REQUIREMENTS
Can you write out all the lines word for word, with no pictures?

MATERIAL FOR THIS TASK
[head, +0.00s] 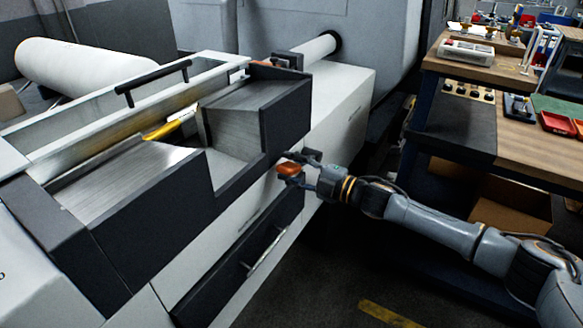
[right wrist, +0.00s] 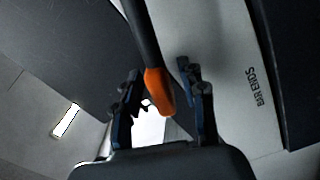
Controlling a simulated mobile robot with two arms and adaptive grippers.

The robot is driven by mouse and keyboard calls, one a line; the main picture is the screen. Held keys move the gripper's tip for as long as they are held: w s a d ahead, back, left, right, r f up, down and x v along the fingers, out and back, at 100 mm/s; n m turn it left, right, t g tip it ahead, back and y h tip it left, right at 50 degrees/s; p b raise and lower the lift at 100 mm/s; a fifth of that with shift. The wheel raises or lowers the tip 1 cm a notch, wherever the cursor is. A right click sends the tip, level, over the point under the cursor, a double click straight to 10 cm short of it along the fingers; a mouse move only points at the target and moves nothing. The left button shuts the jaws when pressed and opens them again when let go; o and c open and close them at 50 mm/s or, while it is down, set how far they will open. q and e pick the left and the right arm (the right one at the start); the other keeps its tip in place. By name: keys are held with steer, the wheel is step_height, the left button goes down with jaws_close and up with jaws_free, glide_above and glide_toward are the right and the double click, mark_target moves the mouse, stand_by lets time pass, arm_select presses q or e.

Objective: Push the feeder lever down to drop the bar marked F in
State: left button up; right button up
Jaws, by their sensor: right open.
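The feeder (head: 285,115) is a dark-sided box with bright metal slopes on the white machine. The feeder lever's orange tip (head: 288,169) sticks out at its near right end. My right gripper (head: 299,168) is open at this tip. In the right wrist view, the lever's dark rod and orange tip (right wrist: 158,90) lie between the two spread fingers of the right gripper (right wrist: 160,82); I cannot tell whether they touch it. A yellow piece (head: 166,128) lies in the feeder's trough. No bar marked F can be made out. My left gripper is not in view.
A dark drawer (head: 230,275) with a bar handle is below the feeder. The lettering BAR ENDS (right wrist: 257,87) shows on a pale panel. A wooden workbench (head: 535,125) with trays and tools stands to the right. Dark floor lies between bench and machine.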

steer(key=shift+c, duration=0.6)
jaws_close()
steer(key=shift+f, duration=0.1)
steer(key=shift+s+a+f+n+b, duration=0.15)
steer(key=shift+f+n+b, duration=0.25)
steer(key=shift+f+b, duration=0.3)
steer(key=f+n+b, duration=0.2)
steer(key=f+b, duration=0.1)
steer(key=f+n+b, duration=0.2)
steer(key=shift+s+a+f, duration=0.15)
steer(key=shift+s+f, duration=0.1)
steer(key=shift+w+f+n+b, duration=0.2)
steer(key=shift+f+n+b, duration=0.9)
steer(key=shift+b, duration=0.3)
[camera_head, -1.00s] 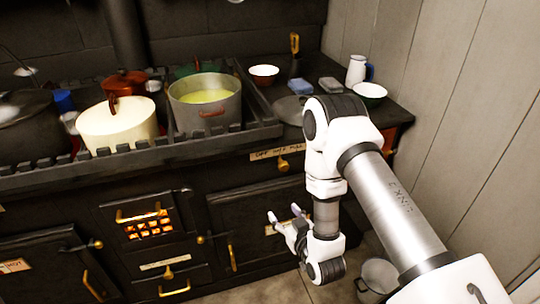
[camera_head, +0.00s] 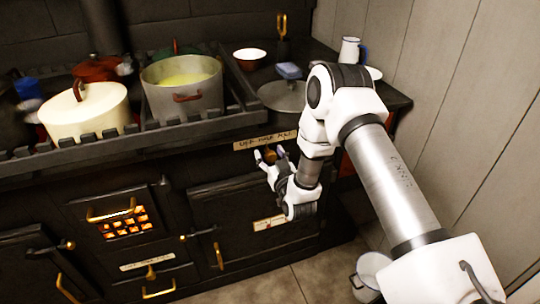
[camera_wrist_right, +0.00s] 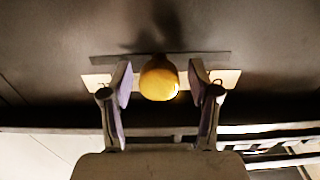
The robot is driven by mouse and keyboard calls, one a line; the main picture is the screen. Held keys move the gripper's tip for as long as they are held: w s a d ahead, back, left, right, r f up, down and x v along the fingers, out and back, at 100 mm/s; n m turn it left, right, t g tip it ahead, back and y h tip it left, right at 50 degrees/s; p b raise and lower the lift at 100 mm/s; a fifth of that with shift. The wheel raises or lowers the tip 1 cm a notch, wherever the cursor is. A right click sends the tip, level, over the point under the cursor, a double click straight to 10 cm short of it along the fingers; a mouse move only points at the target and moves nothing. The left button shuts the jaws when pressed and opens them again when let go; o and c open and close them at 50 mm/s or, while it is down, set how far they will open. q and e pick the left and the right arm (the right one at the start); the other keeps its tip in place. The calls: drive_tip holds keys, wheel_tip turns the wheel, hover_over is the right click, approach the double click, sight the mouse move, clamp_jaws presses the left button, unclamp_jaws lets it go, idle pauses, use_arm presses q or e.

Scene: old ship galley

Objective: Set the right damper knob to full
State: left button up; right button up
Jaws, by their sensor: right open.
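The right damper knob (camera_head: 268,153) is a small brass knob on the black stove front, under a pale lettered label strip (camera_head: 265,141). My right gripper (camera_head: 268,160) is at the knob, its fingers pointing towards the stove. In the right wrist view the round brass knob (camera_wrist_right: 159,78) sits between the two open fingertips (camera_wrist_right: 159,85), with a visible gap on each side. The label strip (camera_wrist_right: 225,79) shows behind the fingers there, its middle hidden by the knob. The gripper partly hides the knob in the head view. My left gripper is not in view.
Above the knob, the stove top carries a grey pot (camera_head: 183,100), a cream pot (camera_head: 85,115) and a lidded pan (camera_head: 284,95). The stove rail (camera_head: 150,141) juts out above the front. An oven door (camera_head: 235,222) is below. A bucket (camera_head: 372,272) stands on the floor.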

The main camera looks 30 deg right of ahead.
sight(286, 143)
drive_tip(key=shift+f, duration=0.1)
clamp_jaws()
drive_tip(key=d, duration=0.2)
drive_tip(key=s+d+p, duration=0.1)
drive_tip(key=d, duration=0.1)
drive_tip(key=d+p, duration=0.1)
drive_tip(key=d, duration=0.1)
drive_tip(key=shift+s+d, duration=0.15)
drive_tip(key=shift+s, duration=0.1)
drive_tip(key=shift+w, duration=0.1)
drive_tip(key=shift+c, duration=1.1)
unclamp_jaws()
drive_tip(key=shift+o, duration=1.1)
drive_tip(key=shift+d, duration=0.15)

OUTPUT FOR THIS EXERCISE
[head, +0.00s] 
[right wrist, +0.00s] 
Controlling a simulated mobile robot with two arms and adaptive grippers.

The robot is driven by mouse and keyboard calls, one a line; the main picture is the screen. Held keys move the gripper's tip for as long as they are held: w s a d ahead, back, left, right, r f up, down and x v along the fingers, out and back, at 100 mm/s; n m turn it left, right, t g tip it ahead, back and y h tip it left, right at 50 degrees/s; p b raise and lower the lift at 100 mm/s; a fifth of that with shift. The wheel raises or lowers the tip 1 cm a notch, wherever the cursor is. A right click sends the tip, level, over the point under the cursor, a double click straight to 10 cm short of it along the fingers; a mouse move only points at the target and moves nothing. The left button shuts the jaws when pressed and opens them again when let go; o and c open and close them at 50 mm/s or, while it is down, set how far they will open. q and e pick the left and the right arm (the right one at the start); the other keeps its tip in place. By name: keys are held with steer, the wheel is step_height, the left button goes down with jaws_close and up with jaws_free, glide_above and glide_toward are the right and the double click, mark_target moves the mouse, stand_by lets time pass, arm_select presses q or e.

Objective: Push the feeder lever down to drop the bar marked F in
State: left button up; right button up
Jaws, by their sensor: right open.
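The feeder (head: 285,115) is a dark-sided box with bright metal slopes on the white machine. The feeder lever's orange tip (head: 288,169) sticks out at its near right end. My right gripper (head: 299,168) is open at this tip. In the right wrist view, the lever's dark rod and orange tip (right wrist: 158,90) lie between the two spread fingers of the right gripper (right wrist: 160,82); I cannot tell whether they touch it. A yellow piece (head: 166,128) lies in the feeder's trough. No bar marked F can be made out. My left gripper is not in view.
A dark drawer (head: 230,275) with a bar handle is below the feeder. The lettering BAR ENDS (right wrist: 257,87) shows on a pale panel. A wooden workbench (head: 535,125) with trays and tools stands to the right. Dark floor lies between bench and machine.

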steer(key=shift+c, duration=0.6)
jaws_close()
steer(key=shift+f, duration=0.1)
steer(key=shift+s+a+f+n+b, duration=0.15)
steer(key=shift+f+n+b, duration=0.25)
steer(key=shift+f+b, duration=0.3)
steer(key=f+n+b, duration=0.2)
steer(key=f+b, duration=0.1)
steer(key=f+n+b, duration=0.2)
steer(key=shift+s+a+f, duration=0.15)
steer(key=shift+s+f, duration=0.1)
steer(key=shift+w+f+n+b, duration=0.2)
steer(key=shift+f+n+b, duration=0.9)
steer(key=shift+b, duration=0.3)
[camera_head, -1.00s] 
[camera_head, +0.00s] 
[camera_wrist_right, +0.00s] 
The robot is driven by mouse and keyboard calls, one a line; the main picture is the screen. Held keys move the gripper's tip for as long as they are held: w s a d ahead, back, left, right, r f up, down and x v along the fingers, out and back, at 100 mm/s; n m turn it left, right, t g tip it ahead, back and y h tip it left, right at 50 degrees/s; p b raise and lower the lift at 100 mm/s; a fifth of that with shift. The wheel raises or lowers the tip 1 cm a notch, wherever the cursor is. A right click sends the tip, level, over the point under the cursor, a double click straight to 10 cm short of it along the fingers; a mouse move only points at the target and moves nothing. The left button shuts the jaws when pressed and opens them again when let go; o and c open and close them at 50 mm/s or, while it is down, set how far they will open. q and e pick the left and the right arm (the right one at the start); the other keeps its tip in place. The calls: drive_tip holds keys, wheel_tip turns the wheel, hover_over is the right click, approach the double click, sight the mouse move, clamp_jaws presses the left button, unclamp_jaws lets it go, idle pauses, use_arm presses q or e.

Scene: old ship galley

Objective: Set the right damper knob to full
State: left button up; right button up
Jaws, by their sensor: right open.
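The right damper knob (camera_head: 268,153) is a small brass knob on the black stove front, under a pale lettered label strip (camera_head: 265,141). My right gripper (camera_head: 268,160) is at the knob, its fingers pointing towards the stove. In the right wrist view the round brass knob (camera_wrist_right: 159,78) sits between the two open fingertips (camera_wrist_right: 159,85), with a visible gap on each side. The label strip (camera_wrist_right: 225,79) shows behind the fingers there, its middle hidden by the knob. The gripper partly hides the knob in the head view. My left gripper is not in view.
Above the knob, the stove top carries a grey pot (camera_head: 183,100), a cream pot (camera_head: 85,115) and a lidded pan (camera_head: 284,95). The stove rail (camera_head: 150,141) juts out above the front. An oven door (camera_head: 235,222) is below. A bucket (camera_head: 372,272) stands on the floor.

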The main camera looks 30 deg right of ahead.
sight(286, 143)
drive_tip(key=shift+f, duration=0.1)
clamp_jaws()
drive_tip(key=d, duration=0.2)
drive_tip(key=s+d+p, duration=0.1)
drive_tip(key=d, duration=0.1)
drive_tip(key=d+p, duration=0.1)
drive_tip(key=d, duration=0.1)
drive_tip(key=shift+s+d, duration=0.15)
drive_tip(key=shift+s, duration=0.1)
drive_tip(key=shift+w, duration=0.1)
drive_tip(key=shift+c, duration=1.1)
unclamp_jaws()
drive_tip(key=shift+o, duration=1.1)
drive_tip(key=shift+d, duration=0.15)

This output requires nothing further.